# What is expected
What is to be transcribed is the run of lines opening with the one that has "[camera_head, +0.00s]" and closing with the one that has "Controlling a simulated", and only that run, exactly.

# Given data
▼▼▼

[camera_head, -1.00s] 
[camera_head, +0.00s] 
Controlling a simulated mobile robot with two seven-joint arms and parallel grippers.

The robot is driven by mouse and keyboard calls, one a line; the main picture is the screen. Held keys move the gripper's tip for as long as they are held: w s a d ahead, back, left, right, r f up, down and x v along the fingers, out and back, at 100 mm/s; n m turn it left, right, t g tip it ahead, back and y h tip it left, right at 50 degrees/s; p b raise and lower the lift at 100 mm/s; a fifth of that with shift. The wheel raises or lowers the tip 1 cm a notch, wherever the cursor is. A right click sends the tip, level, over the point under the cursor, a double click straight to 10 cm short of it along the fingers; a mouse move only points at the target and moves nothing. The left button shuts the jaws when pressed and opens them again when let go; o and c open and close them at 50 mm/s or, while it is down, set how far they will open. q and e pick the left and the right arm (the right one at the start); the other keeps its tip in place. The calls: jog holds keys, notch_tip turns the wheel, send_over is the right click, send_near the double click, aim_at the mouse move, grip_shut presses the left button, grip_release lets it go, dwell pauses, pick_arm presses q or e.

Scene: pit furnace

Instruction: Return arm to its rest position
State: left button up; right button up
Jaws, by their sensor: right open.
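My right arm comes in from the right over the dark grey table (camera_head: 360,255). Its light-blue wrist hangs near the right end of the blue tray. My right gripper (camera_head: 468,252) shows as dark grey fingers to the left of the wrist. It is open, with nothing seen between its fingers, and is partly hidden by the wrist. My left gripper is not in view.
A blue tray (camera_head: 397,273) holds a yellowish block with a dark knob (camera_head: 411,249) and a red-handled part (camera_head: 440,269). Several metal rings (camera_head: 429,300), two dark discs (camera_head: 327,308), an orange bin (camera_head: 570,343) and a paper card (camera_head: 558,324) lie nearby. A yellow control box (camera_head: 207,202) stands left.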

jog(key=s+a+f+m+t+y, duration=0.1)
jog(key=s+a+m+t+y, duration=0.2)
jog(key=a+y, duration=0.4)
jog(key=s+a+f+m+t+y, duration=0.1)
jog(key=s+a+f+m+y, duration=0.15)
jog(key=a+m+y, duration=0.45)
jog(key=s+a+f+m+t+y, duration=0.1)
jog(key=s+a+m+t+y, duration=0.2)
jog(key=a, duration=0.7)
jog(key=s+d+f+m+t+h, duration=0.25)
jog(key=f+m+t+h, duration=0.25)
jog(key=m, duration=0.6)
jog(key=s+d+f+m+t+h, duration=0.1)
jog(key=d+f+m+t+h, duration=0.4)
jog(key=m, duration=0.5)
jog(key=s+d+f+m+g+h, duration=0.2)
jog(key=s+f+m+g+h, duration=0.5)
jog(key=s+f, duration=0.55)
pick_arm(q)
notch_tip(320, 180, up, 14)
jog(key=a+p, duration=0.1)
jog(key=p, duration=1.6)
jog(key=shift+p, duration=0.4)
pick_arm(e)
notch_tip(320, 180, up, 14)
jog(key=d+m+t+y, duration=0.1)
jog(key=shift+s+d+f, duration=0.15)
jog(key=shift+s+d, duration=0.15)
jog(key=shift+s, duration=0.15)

▲▲▲

# Written solution
[camera_head, +0.00s] 
Controlling a simulated mobile robot with two seven-joint arms and parallel grippers.

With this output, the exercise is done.